#### TO DO:
Reproduce the listing below character for character; drop every image.

#### DATA PROVIDED:
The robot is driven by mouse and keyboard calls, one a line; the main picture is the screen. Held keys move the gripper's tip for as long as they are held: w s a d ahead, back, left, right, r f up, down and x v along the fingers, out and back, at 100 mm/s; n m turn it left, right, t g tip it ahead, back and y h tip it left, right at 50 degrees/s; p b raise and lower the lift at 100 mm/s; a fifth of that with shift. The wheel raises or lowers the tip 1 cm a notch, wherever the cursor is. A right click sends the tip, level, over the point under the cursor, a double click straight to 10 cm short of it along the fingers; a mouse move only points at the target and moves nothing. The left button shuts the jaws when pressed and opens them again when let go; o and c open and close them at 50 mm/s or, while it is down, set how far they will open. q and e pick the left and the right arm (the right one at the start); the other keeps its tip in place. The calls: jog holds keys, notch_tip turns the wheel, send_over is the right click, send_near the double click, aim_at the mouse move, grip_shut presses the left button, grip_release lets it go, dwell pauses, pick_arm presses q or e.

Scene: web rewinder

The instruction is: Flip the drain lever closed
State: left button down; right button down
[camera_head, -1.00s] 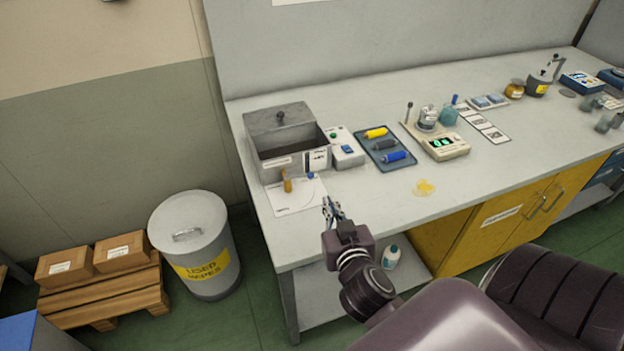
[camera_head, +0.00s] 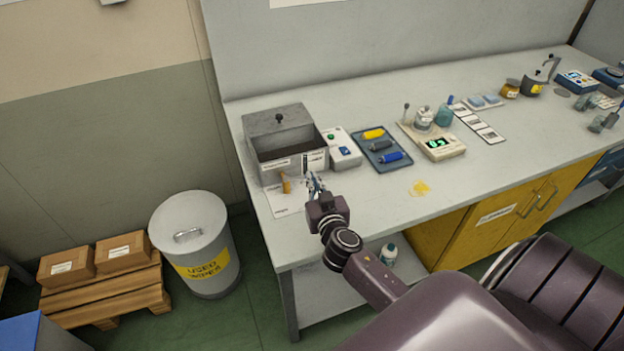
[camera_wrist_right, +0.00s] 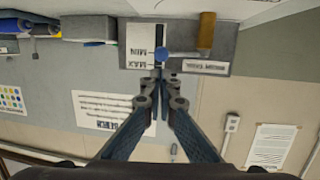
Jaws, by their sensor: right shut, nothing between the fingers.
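A grey metal tank (camera_head: 290,160) with a raised lid stands at the left end of the bench. A brass-coloured spout (camera_head: 286,184) sticks out at its front and also shows in the right wrist view (camera_wrist_right: 206,33). Beside the MIN/MAX label, a blue knob (camera_wrist_right: 162,53), seemingly the drain lever's end, shows in the right wrist view. My right gripper (camera_head: 314,180) is shut and empty in front of the tank's right front corner. Its fingertips (camera_wrist_right: 157,80) appear very close to the knob; I cannot tell whether they touch. In the head view the gripper largely hides the knob.
A white sheet (camera_head: 288,204) lies below the spout. A yellow spill (camera_head: 419,188) lies on otherwise bare bench.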

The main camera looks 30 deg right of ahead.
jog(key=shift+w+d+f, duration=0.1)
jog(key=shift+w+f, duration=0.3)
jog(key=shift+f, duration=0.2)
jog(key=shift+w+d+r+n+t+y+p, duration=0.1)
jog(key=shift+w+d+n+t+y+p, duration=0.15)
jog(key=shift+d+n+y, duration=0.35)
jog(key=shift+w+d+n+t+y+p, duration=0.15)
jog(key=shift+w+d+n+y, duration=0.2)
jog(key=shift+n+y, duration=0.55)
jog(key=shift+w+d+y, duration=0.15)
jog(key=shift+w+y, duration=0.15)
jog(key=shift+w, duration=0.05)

#### WRITTEN RESPONSE:
The robot is driven by mouse and keyboard calls, one a line; the main picture is the screen. Held keys move the gripper's tip for as long as they are held: w s a d ahead, back, left, right, r f up, down and x v along the fingers, out and back, at 100 mm/s; n m turn it left, right, t g tip it ahead, back and y h tip it left, right at 50 degrees/s; p b raise and lower the lift at 100 mm/s; a fifth of that with shift. The wheel raises or lowers the tip 1 cm a notch, wherever the cursor is. A right click sends the tip, level, over the point under the cursor, a double click straight to 10 cm short of it along the fingers; a mouse move only points at the target and moves nothing. The left button shuts the jaws when pressed and opens them again when let go; o and c open and close them at 50 mm/s or, while it is down, set how far they will open. q and e pick the left and the right arm (the right one at the start); the other keeps its tip in place. The calls: jog holds keys, notch_tip turns the wheel, send_over is the right click, send_near the double click, aim_at the mouse move, grip_shut presses the left button, grip_release lets it go, dwell pauses, pick_arm presses q or e.

Scene: web rewinder

The instruction is: Flip the drain lever closed
State: left button down; right button down
[camera_head, -1.00s] 
[camera_head, +0.00s] 
[camera_wrist_right, +0.00s] 
Jaws, by their sensor: right shut, nothing between the fingers.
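A grey metal tank (camera_head: 290,160) with a raised lid stands at the left end of the bench. A brass-coloured spout (camera_head: 286,184) sticks out at its front and also shows in the right wrist view (camera_wrist_right: 206,33). Beside the MIN/MAX label, a blue knob (camera_wrist_right: 162,53), seemingly the drain lever's end, shows in the right wrist view. My right gripper (camera_head: 314,180) is shut and empty in front of the tank's right front corner. Its fingertips (camera_wrist_right: 157,80) appear very close to the knob; I cannot tell whether they touch. In the head view the gripper largely hides the knob.
A white sheet (camera_head: 288,204) lies below the spout. A yellow spill (camera_head: 419,188) lies on otherwise bare bench.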

The main camera looks 30 deg right of ahead.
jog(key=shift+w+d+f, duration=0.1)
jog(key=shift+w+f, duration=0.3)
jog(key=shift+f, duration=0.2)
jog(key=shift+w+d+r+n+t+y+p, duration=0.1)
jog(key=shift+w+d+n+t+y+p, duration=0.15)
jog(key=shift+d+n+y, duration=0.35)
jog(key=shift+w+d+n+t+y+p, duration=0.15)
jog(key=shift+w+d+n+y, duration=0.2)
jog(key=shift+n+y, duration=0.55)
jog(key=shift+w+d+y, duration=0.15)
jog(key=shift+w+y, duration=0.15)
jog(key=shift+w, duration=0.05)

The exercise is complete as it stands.